● DATASET EXTRACT
- - - - - - -
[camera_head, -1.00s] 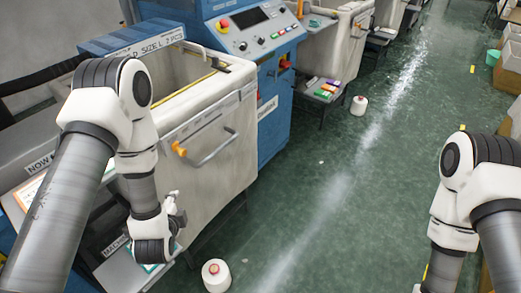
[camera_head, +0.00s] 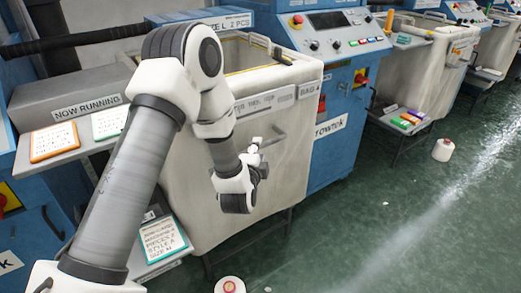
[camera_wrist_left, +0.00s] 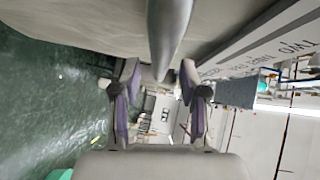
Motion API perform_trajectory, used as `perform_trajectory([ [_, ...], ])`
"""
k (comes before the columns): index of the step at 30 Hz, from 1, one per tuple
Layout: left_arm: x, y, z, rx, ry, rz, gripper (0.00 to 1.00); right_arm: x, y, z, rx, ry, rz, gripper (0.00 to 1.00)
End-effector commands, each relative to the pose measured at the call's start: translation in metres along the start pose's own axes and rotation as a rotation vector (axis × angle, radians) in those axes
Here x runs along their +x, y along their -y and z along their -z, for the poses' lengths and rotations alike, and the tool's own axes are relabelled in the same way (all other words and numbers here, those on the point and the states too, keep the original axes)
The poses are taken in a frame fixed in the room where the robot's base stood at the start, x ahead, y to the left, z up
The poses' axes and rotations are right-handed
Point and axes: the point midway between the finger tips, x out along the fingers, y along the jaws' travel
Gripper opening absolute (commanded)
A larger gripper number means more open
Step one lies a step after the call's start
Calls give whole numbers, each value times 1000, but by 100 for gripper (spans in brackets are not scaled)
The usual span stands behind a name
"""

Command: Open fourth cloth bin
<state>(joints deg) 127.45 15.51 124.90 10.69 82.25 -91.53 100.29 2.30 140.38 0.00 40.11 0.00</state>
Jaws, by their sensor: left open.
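My left gripper (camera_head: 257,148) is in front of that face at the handle. In the left wrist view the handle (camera_wrist_left: 168,35) runs in line with the gap between the open fingers of the left gripper (camera_wrist_left: 158,68); I cannot tell whether they touch it. My right gripper is out of view.
A blue control cabinet (camera_head: 335,105) stands right of the bin. A second off-white bin (camera_head: 425,75) is farther right. White cones lie on the green floor, one near (camera_head: 230,285) and one farther off (camera_head: 443,150). A tablet (camera_head: 163,239) is at lower left.

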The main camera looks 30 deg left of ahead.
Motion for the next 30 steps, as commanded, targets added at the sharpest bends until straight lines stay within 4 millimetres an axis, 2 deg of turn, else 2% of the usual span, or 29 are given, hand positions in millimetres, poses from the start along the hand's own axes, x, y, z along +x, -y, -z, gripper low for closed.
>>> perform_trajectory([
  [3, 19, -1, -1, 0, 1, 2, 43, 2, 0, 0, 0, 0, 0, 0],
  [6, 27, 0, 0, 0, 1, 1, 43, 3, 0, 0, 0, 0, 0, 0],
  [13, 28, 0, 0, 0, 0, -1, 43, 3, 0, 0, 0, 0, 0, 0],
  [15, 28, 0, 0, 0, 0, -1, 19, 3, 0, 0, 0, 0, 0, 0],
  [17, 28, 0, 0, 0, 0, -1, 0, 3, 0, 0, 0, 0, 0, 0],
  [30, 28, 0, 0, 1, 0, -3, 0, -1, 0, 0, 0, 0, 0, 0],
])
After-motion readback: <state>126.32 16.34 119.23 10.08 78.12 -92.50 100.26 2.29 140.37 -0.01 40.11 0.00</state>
- - - - - - -
● SHORT EXERCISE
Leave out the pictures and transcribe everything else exactly.

● RIGHT ANSWER
[camera_head, -1.00s] 
[camera_head, +0.00s] 
[camera_wrist_left, +0.00s] 
Motion API perform_trajectory, used as `perform_trajectory([ [_, ...], ])`
"""
k (comes before the columns): index of the step at 30 Hz, from 1, one per tuple
Layout: left_arm: x, y, z, rx, ry, rz, gripper (0.00 to 1.00); right_arm: x, y, z, rx, ry, rz, gripper (0.00 to 1.00)
End-effector commands, each relative to the pose measured at the call's start: translation in metres along the start pose's own axes and rotation as a rotation vector (axis × angle, radians) in those axes
Here x runs along their +x, y along their -y and z along their -z, for the poses' lengths and rotations alike, and the tool's own axes are relabelled in the same way (all other words and numbers here, those on the point and the states too, keep the original axes)
The poses are taken in a frame fixed in the room where the robot's base stood at the start, x ahead, y to the left, z up
The poses' axes and rotations are right-handed
Point and axes: the point midway between the finger tips, x out along the fingers, y along the jaws' travel
Gripper opening absolute (commanded)
A larger gripper number means more open
Step one lies a step after the call's start
Calls give whole numbers, each value times 1000, but by 100 for gripper (spans in brackets are not scaled)
The usual span stands behind a name
"""

Command: Open fourth cloth bin
<state>(joints deg) 127.45 15.51 124.90 10.69 82.25 -91.53 100.29 2.30 140.38 0.00 40.11 0.00</state>
Jaws, by their sensor: left open.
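My left gripper (camera_head: 257,148) is in front of that face at the handle. In the left wrist view the handle (camera_wrist_left: 168,35) runs in line with the gap between the open fingers of the left gripper (camera_wrist_left: 158,68); I cannot tell whether they touch it. My right gripper is out of view.
A blue control cabinet (camera_head: 335,105) stands right of the bin. A second off-white bin (camera_head: 425,75) is farther right. White cones lie on the green floor, one near (camera_head: 230,285) and one farther off (camera_head: 443,150). A tablet (camera_head: 163,239) is at lower left.

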The main camera looks 30 deg left of ahead.
Motion for the next 30 steps, as commanded, targets added at the sharpest bends until straight lines stay within 4 millimetres an axis, 2 deg of turn, else 2% of the usual span, or 29 are given, hand positions in millimetres, poses from the start along the hand's own axes, x, y, z along +x, -y, -z, gripper low for closed.
>>> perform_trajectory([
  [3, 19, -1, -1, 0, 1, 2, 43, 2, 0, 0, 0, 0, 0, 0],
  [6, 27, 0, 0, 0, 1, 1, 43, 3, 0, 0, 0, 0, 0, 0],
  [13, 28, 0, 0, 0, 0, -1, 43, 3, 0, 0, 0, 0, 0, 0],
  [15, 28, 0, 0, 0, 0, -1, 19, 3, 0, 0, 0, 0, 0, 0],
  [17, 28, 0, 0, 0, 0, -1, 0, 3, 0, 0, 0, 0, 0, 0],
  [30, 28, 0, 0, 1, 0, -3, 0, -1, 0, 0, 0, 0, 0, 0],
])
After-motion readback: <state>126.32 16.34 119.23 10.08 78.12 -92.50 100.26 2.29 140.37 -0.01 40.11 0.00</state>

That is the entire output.